## Aim
Draw out every line with the word "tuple" from the listing below.
-- BEGIN Extracted records --
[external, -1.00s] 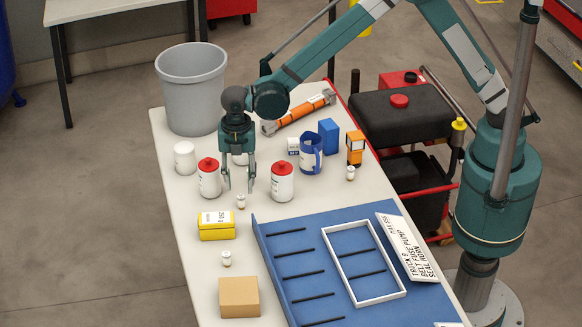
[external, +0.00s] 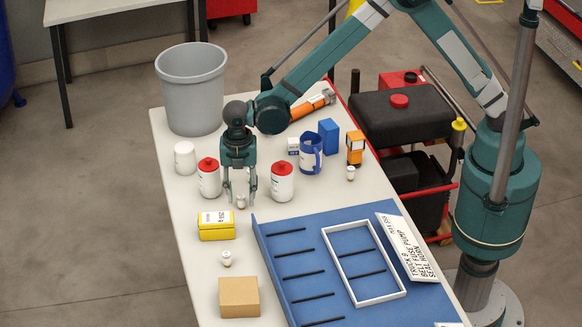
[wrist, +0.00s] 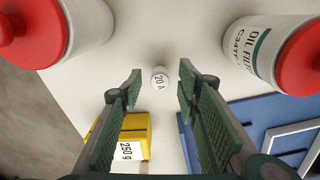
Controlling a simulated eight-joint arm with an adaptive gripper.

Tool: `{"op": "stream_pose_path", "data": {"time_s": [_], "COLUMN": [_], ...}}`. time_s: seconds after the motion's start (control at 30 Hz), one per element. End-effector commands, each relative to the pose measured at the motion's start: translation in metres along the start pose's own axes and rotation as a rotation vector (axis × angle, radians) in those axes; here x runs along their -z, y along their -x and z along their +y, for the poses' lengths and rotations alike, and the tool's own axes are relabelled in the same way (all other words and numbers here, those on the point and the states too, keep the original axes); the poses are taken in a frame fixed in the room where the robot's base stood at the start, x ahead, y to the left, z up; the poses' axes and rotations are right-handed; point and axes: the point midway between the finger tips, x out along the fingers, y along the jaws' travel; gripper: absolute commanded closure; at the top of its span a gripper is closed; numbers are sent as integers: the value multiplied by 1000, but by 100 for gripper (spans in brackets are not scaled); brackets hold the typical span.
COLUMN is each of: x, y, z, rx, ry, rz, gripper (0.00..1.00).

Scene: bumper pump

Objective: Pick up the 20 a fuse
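The 20 A fuse (wrist: 159,78) is a small white round-topped piece marked "20 A", standing on the table. In the external view the fuse (external: 241,202) is low between the fingertips and partly covered by them. My gripper (external: 240,198) points down at it with its fingers apart. In the wrist view my gripper (wrist: 158,82) is open, one finger on each side of the fuse, with a visible gap to each. I cannot tell how far the tips are above the table.
White canisters with red lids stand left (external: 209,178) and right (external: 282,182) of my gripper. A yellow box (external: 216,226) is in front. Similar small white pieces stand near the cardboard box (external: 239,297) and orange box (external: 355,147). A blue tray (external: 270,262) lies front right.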

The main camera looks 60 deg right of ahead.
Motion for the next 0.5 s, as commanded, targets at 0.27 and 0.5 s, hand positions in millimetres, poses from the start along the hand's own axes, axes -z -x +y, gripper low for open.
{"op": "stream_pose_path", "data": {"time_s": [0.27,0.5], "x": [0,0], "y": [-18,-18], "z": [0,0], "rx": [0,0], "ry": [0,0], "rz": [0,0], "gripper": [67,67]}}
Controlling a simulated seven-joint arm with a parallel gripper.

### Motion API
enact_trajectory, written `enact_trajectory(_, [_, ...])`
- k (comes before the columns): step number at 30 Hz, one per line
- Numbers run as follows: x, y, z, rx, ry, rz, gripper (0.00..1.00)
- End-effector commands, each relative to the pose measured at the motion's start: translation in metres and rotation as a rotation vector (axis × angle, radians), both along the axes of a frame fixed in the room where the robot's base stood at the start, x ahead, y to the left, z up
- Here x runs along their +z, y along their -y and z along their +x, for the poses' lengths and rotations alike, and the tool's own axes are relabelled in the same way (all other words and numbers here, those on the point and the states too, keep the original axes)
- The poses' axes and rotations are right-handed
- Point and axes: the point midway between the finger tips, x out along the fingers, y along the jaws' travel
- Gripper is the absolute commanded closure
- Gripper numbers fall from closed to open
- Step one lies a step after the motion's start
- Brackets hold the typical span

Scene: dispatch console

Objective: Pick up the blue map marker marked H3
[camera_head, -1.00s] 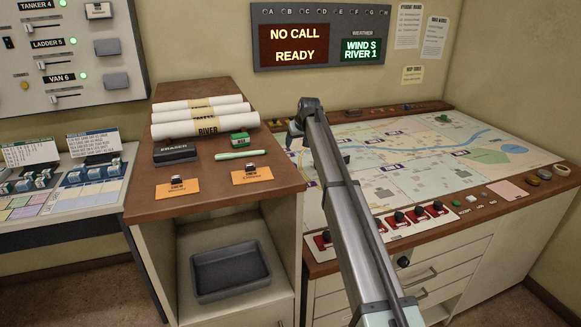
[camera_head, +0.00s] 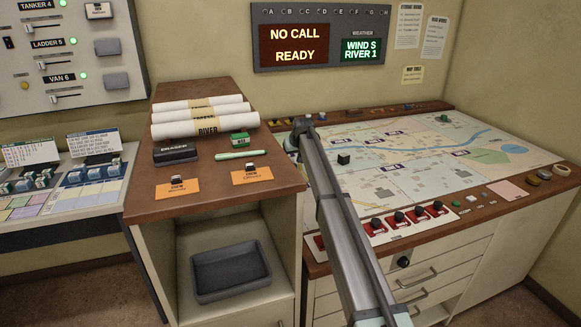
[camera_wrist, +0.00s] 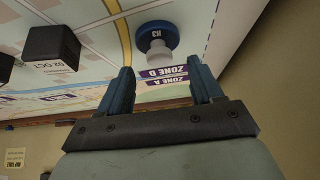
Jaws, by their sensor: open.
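The blue map marker marked H3 (camera_wrist: 156,36) shows at the upper middle of the wrist view, a round dark blue piece with a pale label on the map. My gripper (camera_wrist: 162,78) is open and empty, its two blue fingers apart below the marker in the picture; the marker lies beyond the tips, roughly in line with the gap. In the head view my gripper (camera_head: 297,134) is over the left edge of the map table (camera_head: 450,190), mostly hidden by my arm. I cannot pick out the H3 marker in the head view.
A wooden cabinet (camera_head: 225,197) stands left of the table. Small pieces line the table's back ledge (camera_head: 407,106).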

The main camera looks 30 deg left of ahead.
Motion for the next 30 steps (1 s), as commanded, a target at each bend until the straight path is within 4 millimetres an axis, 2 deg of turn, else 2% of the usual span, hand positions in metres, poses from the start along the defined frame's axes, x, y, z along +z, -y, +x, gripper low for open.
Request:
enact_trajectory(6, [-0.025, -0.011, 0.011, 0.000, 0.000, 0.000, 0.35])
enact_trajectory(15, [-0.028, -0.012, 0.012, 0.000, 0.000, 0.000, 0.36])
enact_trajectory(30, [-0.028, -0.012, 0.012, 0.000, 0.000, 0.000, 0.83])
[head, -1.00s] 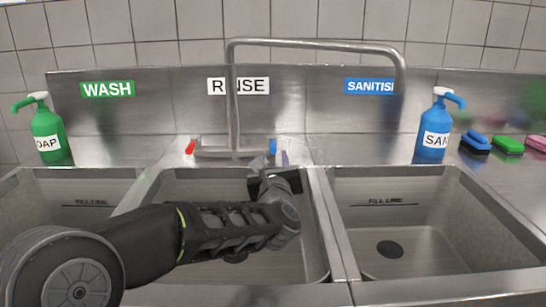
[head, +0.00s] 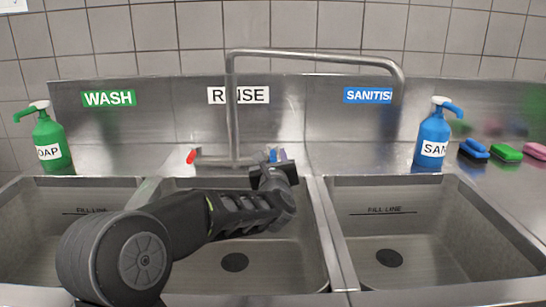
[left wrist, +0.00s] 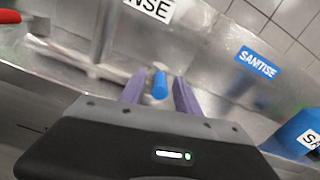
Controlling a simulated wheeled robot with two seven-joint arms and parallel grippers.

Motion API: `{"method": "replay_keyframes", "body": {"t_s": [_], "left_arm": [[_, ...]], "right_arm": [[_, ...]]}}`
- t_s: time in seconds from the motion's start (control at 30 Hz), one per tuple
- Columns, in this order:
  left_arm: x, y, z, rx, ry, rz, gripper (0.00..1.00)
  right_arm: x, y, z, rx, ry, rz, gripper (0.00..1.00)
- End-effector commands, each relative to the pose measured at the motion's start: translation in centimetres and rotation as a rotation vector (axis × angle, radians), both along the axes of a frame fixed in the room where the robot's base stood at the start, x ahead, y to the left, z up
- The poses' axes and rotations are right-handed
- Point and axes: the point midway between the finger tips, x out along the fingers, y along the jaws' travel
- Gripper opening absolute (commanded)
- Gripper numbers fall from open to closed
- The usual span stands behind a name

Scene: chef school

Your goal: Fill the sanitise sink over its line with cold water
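The sanitise sink (head: 455,240) is the right basin, with a fill line (head: 384,211) on its back wall and a dark drain (head: 389,258). No water shows in it. The steel tap spout (head: 320,45) arches right, its end in front of the blue SANITISE sign (head: 368,96). The blue tap handle (left wrist: 160,85) appears between the two purple fingers of my left gripper (left wrist: 156,92) in the left wrist view. The fingers are spread, with gaps beside the handle. In the head view the left gripper (head: 277,157) partly hides the handle. My right gripper is out of view.
The red tap handle (head: 191,156) sits left on the tap base. The rinse sink (head: 290,265) and wash sink (head: 40,250) lie left.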

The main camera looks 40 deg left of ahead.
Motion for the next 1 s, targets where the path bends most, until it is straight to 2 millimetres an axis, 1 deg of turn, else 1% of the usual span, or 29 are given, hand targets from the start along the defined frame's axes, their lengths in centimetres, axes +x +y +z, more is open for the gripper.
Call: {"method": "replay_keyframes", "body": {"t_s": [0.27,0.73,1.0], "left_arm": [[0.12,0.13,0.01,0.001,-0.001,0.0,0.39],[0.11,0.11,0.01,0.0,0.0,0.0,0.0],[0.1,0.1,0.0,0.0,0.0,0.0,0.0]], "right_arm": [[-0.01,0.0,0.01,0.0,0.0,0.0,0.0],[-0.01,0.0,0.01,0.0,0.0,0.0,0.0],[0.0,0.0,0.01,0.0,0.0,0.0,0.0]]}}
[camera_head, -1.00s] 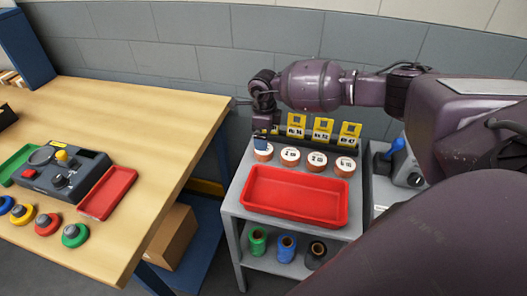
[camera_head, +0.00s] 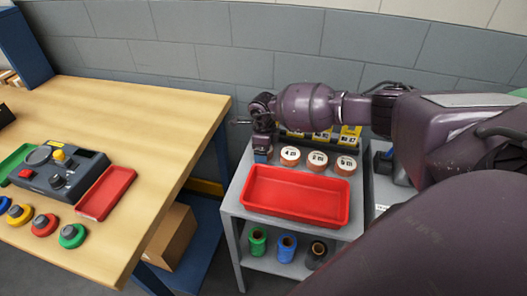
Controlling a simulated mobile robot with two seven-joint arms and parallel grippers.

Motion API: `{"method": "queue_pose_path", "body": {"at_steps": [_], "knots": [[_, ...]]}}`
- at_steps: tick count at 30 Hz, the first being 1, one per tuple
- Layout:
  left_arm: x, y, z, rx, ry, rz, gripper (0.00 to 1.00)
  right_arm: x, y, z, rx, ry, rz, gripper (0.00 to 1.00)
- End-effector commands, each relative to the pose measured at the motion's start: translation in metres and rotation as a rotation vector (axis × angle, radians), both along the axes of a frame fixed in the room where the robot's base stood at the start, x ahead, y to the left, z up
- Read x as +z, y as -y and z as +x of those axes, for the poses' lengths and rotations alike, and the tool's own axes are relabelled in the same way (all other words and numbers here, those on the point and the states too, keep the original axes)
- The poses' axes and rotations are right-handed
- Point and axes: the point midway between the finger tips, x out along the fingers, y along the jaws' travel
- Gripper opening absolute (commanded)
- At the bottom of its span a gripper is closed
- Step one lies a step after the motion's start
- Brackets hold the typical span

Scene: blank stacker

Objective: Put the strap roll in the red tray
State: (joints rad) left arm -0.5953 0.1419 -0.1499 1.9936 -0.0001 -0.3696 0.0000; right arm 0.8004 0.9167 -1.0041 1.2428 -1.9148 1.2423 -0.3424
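The red tray (camera_head: 297,213) lies empty on top of the grey cart. Behind it stands a row of orange-brown rolls with white labelled tops; a left one (camera_head: 290,155), a middle one (camera_head: 318,160) and a right one (camera_head: 346,165) show. I cannot tell which is the strap roll. My right gripper (camera_head: 262,158) points down at the left end of this row, just behind the tray's back left corner. It hides the spot of the leftmost roll, and its finger opening cannot be made out. My left gripper is not in view.
Yellow label cards (camera_head: 348,136) stand behind the rolls, partly behind my right arm. Green, blue and black spools (camera_head: 287,247) sit on the cart's lower shelf. The wooden table (camera_head: 150,120) at left holds a control box (camera_head: 62,170) and a smaller red tray (camera_head: 106,192).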

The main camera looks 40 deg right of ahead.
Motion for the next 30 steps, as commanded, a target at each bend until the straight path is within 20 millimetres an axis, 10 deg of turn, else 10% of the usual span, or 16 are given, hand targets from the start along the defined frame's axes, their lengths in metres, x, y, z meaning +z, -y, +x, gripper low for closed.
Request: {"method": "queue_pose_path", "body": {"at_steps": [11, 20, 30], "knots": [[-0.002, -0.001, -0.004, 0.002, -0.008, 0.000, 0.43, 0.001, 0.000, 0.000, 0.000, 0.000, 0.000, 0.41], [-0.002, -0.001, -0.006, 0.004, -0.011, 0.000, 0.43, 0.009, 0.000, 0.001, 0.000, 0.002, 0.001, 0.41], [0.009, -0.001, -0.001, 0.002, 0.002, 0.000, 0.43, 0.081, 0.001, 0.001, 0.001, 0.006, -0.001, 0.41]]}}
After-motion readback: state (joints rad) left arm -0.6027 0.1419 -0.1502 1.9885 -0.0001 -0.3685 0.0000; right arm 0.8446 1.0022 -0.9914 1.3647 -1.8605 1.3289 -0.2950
-- END Extracted records --
## Complete output
- t_s: time in seconds from the motion's start (control at 30 Hz), one per tuple
- at_steps: tick count at 30 Hz, the first being 1, one per tuple

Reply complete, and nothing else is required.